しかし、正直なところこのような光景には違和感を覚える。米国駐在員の間では、米国のヘルプデスクのサービス品質の悪さは日常的な話題の1つだ。先日も大手銀行への問合せ電話の途中で30分以上も待たされ辟易した。また担当者の対応の質も安定せず、とても適切に管理されているとは言い難い。米国企業は人権や人命に関わる問題などの扱いには非常に敏感である。しかし顧客対応などへの不満の声には、そもそも日本企業ほど関心を持っていないように感じる。このような文化を持つ米国企業が、いきなり揃って方針を転換し顧客一人ひとりに合わせた細やかな対応への投資を考えるものだろうか。

この疑問を米国の友人にぶつけてみると面白い答えが返ってきた。彼は、商品を選ぶときに見知らぬ他人が発したクレームの情報はあまり気にしない。多くの国から人が集まる米国では、自分とは異なる様々な価値観を持つ人間がいるからだそうだ。しかし一方で、自分が共感できる友人の意見は非常に参考にする。
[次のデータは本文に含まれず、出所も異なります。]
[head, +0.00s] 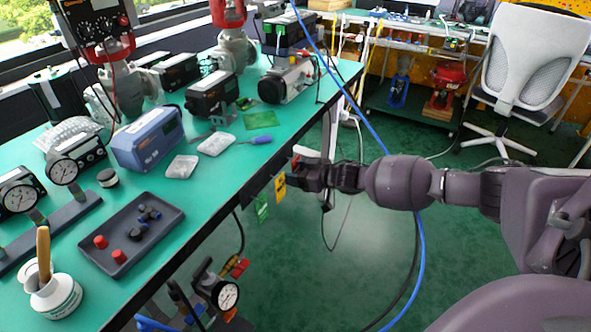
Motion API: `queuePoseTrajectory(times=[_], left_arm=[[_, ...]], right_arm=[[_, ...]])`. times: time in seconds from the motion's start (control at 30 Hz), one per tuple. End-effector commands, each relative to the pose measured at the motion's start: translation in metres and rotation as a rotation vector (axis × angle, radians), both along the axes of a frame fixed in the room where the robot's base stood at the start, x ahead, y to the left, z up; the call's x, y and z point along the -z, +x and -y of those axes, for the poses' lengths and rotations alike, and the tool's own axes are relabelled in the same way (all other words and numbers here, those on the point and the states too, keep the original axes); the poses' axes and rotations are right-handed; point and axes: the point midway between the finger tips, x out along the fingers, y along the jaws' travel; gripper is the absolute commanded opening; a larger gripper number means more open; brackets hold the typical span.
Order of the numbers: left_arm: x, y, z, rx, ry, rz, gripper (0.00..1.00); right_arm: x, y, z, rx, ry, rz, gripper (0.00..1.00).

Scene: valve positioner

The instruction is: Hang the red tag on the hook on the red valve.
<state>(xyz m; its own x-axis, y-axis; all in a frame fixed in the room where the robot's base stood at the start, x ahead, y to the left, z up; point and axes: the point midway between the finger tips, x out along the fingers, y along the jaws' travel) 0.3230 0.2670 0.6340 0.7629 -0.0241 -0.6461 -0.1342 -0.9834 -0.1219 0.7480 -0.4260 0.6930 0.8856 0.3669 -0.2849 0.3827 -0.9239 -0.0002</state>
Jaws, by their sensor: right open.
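My right gripper (294,176) reaches in from the right to the front edge of the green bench. It is open, with its fingers close to hanging tags. A yellow tag (280,188) hangs just left of the fingers, and a green tag (262,208) hangs further left. A small red patch shows by the fingers; I cannot tell whether it is the red tag. A red-topped valve (228,12) stands at the far side of the bench, cut by the top edge. I cannot make out its hook, or tell if this is the task's valve. My left gripper is out of view.
The bench (215,177) carries gauges, a grey tray (130,234), a blue instrument box (147,139) and a brush pot (55,297). A blue hose (370,130) runs down past my right arm. Piping with a gauge (226,295) stands below the bench.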

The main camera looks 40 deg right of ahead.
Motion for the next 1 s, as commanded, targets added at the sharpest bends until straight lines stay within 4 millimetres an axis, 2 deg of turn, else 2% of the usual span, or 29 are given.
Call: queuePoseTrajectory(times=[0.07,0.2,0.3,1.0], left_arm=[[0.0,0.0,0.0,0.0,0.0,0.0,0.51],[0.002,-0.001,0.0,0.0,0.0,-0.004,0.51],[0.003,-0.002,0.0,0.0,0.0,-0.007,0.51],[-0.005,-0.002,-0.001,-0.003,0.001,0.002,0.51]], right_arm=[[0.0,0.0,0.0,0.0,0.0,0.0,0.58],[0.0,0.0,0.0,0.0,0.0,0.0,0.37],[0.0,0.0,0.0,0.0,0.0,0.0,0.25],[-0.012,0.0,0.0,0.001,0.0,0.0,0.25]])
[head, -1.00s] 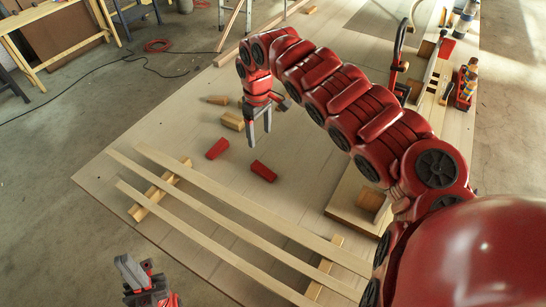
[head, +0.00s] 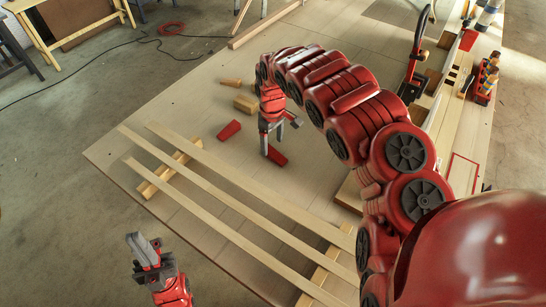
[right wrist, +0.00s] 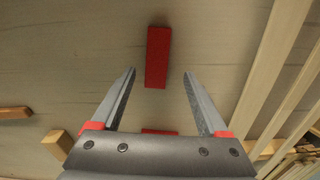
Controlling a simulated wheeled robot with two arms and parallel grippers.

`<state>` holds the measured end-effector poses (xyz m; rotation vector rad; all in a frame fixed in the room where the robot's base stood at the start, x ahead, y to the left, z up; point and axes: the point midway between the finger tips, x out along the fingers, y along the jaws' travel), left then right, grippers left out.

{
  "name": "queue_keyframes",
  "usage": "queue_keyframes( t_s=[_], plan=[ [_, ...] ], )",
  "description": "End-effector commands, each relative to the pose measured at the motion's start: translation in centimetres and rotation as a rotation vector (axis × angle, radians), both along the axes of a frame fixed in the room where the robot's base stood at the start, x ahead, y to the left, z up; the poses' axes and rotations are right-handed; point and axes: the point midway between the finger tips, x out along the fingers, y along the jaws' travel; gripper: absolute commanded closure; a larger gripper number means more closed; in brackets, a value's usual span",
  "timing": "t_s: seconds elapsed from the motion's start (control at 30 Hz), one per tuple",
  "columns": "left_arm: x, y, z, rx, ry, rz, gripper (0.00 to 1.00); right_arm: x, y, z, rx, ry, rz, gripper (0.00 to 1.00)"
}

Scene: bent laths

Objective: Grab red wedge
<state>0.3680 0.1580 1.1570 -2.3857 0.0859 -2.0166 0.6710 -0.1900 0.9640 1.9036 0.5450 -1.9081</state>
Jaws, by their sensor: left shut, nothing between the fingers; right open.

これは、ソーシャルメディアを利用したマーケティングの基本的な思想に面白いほど合致する。この分野の基本的な戦略は、大雑把にいえば、顧客の友達を顧客にすることである。友達の友達が顧客になり、さらにその友達に伝播する。また、逆に1人の顧客が不満を持てばその情報も伝播する。ソーシャルメディアが持つ伝播の力とスピードは今更説明するまでもない。この影響力を無視できなくなった米国企業が、一人ひとりの顧客に丁寧に向き合う必要に迫られているのだ。

ソーシャルメディアの活用というと、米国発の最先端分野というイメージが強く、日本企業は十分に活躍出来ていないように感じる。しかし、どんなに最先端の技術をつかっても、ヘルプデスクなどの業務で最終的に顧客に接するのは人であり、その品質はソフトウェアだけでは決まらない。むしろ要員のトレーニングや管理体制などのノウハウが品質を左右する。結局のところ、最終的にこの技術が目標とする「一人ひとりに丁寧に向き合う顧客対応」は日本企業が何年も前から培ってきたものである。日本企業にも、今後ソーシャルメディア活用の分野で活躍するチャンスは十分あるのではないだろうか。

(※1)ソーシャルメディアとは、Facebookに代表されるようなインターネット上のプラットフォームを利用してユーザ個人が情報を発信し、それに他のユーザが反応することでユーザ同士がつながり、形成されるメディアのことをいう。